INSTRUCTIONS TO FOLLOW ▸ Repeat exactly the lines between and including those that contain "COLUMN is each" and "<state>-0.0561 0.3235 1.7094". Output no other line.

==== AVAILABLE DATA

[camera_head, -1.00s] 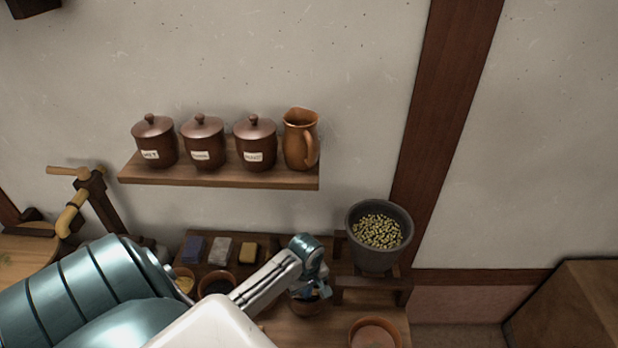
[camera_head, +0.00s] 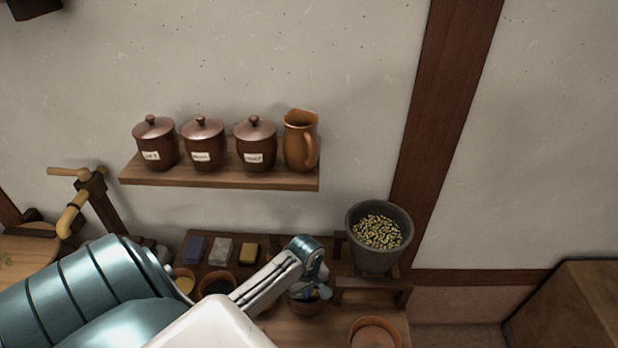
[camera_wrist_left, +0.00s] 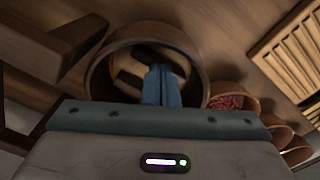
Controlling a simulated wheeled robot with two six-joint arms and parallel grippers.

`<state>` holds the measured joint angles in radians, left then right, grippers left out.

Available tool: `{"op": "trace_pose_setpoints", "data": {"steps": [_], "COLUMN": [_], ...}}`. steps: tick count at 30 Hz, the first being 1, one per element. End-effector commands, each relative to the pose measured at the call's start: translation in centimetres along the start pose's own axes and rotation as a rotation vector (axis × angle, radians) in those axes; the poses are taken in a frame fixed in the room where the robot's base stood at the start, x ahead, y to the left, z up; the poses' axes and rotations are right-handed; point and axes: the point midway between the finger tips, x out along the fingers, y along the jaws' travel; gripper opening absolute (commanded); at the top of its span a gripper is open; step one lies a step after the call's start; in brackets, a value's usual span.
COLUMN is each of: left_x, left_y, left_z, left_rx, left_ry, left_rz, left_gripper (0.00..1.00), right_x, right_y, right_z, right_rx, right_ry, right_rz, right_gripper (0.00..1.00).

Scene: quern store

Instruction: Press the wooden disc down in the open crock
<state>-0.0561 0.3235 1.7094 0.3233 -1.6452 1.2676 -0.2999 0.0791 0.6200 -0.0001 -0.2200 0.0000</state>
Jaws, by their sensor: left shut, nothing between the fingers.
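The open crock (camera_head: 304,308) stands on the wooden bench in the head view, under my left gripper (camera_head: 320,290) and partly hidden by it. In the left wrist view I look down into the round brown crock (camera_wrist_left: 96,78). The pale wooden disc (camera_wrist_left: 130,74) shows inside it, with dark parts across it. My left gripper (camera_wrist_left: 162,86) is shut and empty, its blue fingers pointing into the crock's mouth over the disc. I cannot tell whether the fingertips touch the disc. My right gripper is not in view.
A grey pot of pale green beans (camera_head: 377,232) stands on a small stand to the right. A terracotta bowl (camera_head: 375,333) is at the front right. Small bowls (camera_head: 216,283) and coloured blocks (camera_head: 220,251) lie to the left. A wall shelf (camera_head: 220,180) holds lidded jars and a jug.

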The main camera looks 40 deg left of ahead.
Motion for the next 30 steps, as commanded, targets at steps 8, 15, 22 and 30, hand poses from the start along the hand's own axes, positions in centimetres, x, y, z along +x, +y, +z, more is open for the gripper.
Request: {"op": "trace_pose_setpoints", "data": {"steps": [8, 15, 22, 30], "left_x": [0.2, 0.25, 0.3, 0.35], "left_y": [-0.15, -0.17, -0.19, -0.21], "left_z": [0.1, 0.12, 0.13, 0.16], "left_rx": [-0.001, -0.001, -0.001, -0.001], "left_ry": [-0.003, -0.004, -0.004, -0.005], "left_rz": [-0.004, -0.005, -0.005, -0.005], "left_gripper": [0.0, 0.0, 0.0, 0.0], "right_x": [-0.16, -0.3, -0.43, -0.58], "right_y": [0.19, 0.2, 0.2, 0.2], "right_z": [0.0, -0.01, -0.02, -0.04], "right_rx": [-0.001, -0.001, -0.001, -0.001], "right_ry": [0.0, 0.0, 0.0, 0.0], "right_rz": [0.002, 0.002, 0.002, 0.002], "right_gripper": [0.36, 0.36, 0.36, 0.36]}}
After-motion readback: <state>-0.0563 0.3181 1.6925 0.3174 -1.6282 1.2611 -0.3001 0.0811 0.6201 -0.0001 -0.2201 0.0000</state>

========

OUTPUT BELOW ▸
COLUMN is each of: left_x, left_y, left_z, left_rx, left_ry, left_rz, left_gripper (0.00..1.00), right_x, right_y, right_z, right_rx, right_ry, right_rz, right_gripper (0.00..1.00).

Scene: quern store

Instruction: Press the wooden disc down in the open crock
<state>-0.0561 0.3235 1.7094 0.3233 -1.6452 1.2676 -0.2999 0.0791 0.6200 -0.0001 -0.2200 0.0000</state>

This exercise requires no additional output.